━━━━━ RECORDS ━━━━━

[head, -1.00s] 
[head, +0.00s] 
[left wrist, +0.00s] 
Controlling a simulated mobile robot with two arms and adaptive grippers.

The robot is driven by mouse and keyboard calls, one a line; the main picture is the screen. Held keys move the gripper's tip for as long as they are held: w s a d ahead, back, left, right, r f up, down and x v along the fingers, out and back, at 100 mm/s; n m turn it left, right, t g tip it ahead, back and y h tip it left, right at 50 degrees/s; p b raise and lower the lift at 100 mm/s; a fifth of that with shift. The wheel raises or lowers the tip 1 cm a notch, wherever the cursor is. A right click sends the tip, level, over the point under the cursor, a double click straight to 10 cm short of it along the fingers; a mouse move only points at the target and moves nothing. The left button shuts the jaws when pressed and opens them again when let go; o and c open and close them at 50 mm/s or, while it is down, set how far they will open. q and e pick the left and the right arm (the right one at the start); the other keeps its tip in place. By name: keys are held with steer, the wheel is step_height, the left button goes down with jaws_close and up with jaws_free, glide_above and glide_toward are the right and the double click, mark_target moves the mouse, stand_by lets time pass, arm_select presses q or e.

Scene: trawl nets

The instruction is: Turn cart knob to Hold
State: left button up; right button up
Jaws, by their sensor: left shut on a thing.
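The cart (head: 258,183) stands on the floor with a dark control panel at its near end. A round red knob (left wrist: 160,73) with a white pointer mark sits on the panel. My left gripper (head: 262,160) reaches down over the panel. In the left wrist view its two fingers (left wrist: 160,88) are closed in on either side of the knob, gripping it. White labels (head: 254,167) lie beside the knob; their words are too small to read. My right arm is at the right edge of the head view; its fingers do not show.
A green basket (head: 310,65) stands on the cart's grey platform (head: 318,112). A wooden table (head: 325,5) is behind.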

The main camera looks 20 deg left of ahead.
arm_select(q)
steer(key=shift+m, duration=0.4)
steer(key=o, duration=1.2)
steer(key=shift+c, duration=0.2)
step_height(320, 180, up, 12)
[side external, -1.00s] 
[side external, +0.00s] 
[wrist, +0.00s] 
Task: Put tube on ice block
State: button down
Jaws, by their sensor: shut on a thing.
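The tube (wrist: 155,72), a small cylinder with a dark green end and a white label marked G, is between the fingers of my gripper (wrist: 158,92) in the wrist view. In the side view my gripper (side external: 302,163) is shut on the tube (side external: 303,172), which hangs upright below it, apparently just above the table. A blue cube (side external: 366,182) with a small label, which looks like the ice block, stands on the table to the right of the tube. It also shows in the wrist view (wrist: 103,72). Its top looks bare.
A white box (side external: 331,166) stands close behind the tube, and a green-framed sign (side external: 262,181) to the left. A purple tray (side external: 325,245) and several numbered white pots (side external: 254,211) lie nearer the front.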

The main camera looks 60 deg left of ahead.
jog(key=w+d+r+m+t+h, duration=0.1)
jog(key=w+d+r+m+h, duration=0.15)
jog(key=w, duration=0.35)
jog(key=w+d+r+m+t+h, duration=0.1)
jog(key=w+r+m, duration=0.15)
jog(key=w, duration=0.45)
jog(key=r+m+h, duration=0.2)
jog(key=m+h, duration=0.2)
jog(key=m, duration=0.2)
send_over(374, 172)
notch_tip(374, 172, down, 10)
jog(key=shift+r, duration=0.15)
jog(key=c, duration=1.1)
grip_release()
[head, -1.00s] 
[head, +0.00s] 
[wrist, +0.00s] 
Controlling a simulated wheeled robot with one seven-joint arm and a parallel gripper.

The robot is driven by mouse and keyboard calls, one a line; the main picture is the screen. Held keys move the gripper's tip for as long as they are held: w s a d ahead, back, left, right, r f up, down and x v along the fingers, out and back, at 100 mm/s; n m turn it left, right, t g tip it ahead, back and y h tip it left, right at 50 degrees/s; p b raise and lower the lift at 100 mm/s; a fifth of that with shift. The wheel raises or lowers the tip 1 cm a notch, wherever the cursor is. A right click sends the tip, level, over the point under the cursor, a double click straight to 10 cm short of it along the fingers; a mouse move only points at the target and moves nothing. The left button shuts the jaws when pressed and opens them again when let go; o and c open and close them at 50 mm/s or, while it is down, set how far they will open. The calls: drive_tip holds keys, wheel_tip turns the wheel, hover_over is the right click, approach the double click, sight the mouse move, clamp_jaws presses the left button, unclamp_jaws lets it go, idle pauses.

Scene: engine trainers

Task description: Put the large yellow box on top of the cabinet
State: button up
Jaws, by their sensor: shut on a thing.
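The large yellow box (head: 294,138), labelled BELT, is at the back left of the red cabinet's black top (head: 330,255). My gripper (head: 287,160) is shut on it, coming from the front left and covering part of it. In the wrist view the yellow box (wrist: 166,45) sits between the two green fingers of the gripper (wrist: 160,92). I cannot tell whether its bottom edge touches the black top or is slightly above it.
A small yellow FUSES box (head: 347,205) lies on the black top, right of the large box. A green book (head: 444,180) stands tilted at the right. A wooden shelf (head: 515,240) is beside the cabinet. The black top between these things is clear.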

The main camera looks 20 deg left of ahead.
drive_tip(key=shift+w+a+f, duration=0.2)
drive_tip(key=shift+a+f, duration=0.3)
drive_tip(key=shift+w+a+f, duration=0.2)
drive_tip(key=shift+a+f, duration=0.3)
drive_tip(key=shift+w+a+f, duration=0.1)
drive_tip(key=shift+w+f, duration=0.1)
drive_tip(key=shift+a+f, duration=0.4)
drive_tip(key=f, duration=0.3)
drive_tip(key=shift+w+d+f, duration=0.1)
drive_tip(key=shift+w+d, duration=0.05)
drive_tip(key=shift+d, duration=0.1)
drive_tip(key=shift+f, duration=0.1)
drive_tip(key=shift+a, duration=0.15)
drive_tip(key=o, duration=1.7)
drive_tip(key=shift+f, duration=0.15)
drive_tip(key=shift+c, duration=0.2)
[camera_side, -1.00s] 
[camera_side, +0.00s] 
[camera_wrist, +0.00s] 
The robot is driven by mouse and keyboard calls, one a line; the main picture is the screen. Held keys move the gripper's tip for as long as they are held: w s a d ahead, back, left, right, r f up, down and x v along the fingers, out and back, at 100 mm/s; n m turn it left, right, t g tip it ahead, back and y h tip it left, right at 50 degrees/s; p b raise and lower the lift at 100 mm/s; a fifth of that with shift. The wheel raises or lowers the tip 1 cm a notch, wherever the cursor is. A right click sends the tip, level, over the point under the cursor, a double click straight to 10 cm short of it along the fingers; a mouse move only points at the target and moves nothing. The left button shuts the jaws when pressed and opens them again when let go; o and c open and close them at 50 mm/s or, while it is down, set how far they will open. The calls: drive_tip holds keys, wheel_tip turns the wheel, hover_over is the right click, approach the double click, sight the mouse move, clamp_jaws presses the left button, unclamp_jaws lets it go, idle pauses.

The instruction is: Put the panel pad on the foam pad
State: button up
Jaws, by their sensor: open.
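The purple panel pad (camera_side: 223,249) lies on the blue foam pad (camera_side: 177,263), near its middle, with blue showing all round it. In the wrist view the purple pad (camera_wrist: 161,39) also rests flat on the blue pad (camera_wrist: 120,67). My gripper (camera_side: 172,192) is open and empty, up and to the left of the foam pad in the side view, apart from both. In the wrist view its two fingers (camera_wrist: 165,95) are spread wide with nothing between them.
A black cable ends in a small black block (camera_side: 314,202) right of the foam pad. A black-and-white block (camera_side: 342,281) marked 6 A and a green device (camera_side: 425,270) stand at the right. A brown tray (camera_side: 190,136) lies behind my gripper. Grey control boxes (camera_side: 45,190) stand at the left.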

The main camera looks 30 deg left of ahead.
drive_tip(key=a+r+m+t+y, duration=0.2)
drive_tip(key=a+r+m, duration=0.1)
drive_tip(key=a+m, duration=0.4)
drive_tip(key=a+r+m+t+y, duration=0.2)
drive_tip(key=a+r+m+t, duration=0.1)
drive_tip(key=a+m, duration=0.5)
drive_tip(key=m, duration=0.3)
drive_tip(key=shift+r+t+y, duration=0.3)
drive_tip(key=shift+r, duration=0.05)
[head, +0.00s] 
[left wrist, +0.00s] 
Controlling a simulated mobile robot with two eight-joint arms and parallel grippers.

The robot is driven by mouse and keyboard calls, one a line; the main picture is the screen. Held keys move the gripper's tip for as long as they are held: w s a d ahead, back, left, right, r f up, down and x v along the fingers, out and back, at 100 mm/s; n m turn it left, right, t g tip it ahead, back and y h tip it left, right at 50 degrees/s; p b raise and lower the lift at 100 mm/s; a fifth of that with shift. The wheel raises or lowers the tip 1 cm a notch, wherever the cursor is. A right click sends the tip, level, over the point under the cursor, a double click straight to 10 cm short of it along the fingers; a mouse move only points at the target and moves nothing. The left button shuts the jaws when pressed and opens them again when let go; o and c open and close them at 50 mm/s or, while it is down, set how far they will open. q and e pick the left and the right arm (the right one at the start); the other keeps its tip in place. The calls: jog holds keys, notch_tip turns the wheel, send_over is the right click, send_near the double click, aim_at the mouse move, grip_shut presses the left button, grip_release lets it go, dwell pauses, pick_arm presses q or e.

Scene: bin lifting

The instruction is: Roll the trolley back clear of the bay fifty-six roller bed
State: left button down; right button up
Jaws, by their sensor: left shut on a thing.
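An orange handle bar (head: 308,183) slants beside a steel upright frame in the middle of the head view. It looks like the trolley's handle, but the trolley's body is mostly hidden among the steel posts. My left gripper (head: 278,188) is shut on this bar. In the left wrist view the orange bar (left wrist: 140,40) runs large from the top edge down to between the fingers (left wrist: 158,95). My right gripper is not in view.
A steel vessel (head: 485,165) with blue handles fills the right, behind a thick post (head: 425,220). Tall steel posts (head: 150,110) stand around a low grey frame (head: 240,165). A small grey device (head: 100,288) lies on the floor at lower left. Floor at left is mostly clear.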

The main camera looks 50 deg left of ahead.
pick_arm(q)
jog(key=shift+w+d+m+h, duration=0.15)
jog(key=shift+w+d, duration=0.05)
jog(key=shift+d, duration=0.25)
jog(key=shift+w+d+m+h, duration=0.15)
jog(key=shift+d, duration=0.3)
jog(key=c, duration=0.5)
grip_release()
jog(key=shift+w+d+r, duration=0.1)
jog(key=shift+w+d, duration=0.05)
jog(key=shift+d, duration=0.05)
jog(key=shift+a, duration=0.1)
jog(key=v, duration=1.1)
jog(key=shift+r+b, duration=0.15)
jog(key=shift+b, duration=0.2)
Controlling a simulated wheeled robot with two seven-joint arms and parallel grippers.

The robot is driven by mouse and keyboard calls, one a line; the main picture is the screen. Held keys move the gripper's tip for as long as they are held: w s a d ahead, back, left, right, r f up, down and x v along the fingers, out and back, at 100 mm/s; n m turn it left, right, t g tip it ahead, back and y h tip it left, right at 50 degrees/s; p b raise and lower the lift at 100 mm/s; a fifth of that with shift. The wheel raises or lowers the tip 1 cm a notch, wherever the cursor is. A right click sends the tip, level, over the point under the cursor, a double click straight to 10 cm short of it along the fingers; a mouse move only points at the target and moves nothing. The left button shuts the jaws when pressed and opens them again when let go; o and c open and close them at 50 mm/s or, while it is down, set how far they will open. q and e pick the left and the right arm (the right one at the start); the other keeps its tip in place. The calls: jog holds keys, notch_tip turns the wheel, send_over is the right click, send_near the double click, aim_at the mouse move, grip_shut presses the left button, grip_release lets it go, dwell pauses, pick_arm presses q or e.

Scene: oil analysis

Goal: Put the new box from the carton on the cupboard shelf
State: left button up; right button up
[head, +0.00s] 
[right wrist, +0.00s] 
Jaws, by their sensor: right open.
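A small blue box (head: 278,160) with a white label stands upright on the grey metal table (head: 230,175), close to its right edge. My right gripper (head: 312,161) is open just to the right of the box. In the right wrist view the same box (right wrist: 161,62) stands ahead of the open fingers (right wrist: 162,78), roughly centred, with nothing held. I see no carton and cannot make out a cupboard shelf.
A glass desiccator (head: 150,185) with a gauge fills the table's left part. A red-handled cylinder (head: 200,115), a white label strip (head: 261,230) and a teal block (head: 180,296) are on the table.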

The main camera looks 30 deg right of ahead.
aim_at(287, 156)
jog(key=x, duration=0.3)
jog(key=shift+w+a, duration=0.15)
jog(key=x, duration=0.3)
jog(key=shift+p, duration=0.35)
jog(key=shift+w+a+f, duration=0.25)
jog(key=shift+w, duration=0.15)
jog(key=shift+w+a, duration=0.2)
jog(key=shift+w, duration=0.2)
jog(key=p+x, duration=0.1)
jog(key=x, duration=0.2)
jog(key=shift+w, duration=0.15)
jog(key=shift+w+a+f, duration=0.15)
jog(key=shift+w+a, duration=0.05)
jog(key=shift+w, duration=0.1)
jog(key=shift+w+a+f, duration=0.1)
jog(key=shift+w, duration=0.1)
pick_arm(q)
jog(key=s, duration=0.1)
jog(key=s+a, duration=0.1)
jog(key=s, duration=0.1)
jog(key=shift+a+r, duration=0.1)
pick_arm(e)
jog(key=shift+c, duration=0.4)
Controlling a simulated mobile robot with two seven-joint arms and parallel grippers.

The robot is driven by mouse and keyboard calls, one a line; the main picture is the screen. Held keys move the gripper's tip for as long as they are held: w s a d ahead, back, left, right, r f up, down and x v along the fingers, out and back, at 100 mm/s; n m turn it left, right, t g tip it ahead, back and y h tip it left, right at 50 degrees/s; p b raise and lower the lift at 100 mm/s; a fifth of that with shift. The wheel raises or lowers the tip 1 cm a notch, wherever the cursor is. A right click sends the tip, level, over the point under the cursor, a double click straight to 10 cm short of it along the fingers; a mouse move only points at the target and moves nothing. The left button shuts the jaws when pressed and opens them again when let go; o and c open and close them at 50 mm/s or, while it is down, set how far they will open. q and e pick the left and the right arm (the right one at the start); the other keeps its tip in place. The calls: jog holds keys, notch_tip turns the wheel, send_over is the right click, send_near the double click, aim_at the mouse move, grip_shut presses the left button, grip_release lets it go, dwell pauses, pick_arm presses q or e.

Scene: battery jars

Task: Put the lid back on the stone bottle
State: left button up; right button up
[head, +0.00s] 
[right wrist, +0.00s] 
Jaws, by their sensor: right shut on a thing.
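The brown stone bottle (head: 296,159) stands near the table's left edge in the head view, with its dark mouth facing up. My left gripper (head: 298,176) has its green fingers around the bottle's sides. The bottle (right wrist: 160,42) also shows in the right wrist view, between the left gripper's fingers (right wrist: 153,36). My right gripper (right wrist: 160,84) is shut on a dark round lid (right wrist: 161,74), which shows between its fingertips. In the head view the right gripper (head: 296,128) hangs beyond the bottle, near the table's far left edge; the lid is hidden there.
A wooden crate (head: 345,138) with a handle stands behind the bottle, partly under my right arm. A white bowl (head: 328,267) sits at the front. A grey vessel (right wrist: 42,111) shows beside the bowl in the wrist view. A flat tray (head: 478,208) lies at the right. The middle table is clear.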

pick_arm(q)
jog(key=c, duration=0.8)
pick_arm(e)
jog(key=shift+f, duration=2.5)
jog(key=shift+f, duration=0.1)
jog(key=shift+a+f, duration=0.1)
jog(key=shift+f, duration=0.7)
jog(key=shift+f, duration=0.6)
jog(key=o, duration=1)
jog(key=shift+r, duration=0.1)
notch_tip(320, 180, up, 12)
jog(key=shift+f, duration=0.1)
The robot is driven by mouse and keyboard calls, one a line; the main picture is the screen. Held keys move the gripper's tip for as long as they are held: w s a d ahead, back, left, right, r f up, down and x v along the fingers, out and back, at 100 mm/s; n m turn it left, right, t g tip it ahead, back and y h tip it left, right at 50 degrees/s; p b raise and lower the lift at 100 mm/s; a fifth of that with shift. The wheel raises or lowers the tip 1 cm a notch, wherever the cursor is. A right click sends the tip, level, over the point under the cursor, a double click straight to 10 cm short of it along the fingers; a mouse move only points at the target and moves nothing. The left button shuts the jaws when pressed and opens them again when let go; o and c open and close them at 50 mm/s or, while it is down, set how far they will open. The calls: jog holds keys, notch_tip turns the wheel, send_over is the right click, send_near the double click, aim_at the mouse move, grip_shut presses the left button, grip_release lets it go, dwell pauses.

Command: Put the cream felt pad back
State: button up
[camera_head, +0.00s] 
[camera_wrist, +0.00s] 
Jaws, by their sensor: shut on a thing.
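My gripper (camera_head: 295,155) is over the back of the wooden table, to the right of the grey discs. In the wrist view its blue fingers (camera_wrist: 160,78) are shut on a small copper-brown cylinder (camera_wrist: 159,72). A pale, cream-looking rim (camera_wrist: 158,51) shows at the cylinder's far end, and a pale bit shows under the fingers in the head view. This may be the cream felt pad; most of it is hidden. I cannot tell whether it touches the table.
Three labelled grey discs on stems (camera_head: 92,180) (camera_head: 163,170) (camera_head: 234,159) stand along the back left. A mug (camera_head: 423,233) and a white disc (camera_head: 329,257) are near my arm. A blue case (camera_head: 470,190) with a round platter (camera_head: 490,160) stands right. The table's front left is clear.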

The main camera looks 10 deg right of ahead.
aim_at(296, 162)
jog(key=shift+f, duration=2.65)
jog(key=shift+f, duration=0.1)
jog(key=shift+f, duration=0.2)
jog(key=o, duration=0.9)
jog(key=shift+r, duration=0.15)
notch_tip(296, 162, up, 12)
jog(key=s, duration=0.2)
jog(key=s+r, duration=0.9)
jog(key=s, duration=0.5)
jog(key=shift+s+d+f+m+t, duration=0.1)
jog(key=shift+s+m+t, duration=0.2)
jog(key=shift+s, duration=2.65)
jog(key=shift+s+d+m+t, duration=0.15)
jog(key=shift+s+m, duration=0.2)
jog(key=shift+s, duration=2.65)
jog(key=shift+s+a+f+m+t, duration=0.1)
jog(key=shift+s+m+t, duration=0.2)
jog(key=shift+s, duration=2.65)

━━━━━

> **PROBLEM DETAILS**: List the lines of the entries that include "wheeled".

> **ANSWER TO THE EXERCISE**:
Controlling a simulated wheeled robot with one seven-joint arm and a parallel gripper.
Controlling a simulated wheeled robot with two seven-joint arms and parallel grippers.

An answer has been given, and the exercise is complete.